■ **Instructions to follow**:
List all lines in the material below that contain "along".

=== Supplied material ===

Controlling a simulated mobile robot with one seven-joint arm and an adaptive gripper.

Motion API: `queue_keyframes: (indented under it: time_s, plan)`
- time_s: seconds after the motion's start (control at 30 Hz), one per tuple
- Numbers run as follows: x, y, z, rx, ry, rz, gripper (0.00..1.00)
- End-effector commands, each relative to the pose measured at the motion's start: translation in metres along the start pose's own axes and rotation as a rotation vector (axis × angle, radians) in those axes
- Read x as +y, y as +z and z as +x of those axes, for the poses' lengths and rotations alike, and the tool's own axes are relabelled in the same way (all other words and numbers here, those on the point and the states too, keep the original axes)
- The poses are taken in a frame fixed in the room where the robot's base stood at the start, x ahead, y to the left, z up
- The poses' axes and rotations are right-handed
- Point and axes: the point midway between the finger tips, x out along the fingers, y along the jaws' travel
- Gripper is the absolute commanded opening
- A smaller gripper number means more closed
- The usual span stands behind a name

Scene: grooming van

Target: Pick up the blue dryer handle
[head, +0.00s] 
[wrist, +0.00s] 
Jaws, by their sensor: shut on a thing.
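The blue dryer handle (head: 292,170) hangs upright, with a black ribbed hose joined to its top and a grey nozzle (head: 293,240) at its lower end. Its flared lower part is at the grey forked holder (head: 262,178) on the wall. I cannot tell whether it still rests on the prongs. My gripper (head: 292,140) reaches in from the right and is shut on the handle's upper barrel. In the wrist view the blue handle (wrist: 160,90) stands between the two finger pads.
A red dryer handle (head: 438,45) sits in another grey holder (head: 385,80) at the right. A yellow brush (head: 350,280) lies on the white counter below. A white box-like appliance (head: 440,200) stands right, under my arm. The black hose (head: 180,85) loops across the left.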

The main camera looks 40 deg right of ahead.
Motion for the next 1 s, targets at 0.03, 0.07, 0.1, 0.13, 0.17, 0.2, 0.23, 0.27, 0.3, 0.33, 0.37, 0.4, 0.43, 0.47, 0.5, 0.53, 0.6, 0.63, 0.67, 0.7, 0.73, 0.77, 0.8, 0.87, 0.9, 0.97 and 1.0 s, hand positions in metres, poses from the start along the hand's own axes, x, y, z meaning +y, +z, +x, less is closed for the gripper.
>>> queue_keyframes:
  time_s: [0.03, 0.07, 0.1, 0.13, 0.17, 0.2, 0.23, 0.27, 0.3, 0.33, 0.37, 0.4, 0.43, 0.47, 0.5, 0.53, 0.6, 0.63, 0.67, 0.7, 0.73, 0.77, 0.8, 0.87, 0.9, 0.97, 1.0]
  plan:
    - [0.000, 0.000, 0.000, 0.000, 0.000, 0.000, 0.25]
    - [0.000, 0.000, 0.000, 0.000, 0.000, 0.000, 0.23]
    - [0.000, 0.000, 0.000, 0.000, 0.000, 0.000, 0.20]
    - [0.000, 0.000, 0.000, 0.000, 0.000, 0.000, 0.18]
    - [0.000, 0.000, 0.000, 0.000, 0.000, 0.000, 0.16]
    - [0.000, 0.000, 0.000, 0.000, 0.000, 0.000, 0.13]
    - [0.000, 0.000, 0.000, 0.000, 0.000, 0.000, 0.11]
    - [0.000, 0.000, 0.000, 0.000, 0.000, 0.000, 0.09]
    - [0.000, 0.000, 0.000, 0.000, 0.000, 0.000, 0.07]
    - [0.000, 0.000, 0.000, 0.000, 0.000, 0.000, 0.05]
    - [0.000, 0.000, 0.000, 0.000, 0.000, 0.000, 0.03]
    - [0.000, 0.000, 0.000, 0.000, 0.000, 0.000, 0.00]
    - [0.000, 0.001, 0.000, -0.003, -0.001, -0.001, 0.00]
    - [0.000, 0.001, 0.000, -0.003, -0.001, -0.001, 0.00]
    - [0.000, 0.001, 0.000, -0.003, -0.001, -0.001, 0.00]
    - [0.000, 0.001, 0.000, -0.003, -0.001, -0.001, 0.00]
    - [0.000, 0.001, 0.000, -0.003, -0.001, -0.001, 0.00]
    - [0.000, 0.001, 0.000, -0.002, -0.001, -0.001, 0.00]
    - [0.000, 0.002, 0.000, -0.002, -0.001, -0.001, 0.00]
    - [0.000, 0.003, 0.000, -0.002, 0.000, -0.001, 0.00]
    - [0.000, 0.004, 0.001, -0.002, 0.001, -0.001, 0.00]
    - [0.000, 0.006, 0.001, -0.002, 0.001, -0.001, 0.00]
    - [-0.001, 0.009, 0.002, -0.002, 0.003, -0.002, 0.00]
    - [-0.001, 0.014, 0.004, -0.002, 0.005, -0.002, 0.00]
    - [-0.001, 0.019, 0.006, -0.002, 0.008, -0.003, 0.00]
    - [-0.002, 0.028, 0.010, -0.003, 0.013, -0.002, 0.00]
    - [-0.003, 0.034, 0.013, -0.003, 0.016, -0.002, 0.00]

===

■ **Expected answer**:
- End-effector commands, each relative to the pose measured at the motion's start: translation in metres along the start pose's own axes and rotation as a rotation vector (axis × angle, radians) in those axes
- Point and axes: the point midway between the finger tips, x out along the fingers, y along the jaws' travel
Motion for the next 1 s, targets at 0.03, 0.07, 0.1, 0.13, 0.17, 0.2, 0.23, 0.27, 0.3, 0.33, 0.37, 0.4, 0.43, 0.47, 0.5, 0.53, 0.6, 0.63, 0.67, 0.7, 0.73, 0.77, 0.8, 0.87, 0.9, 0.97 and 1.0 s, hand positions in metres, poses from the start along the hand's own axes, x, y, z meaning +y, +z, +x, less is closed for the gripper.

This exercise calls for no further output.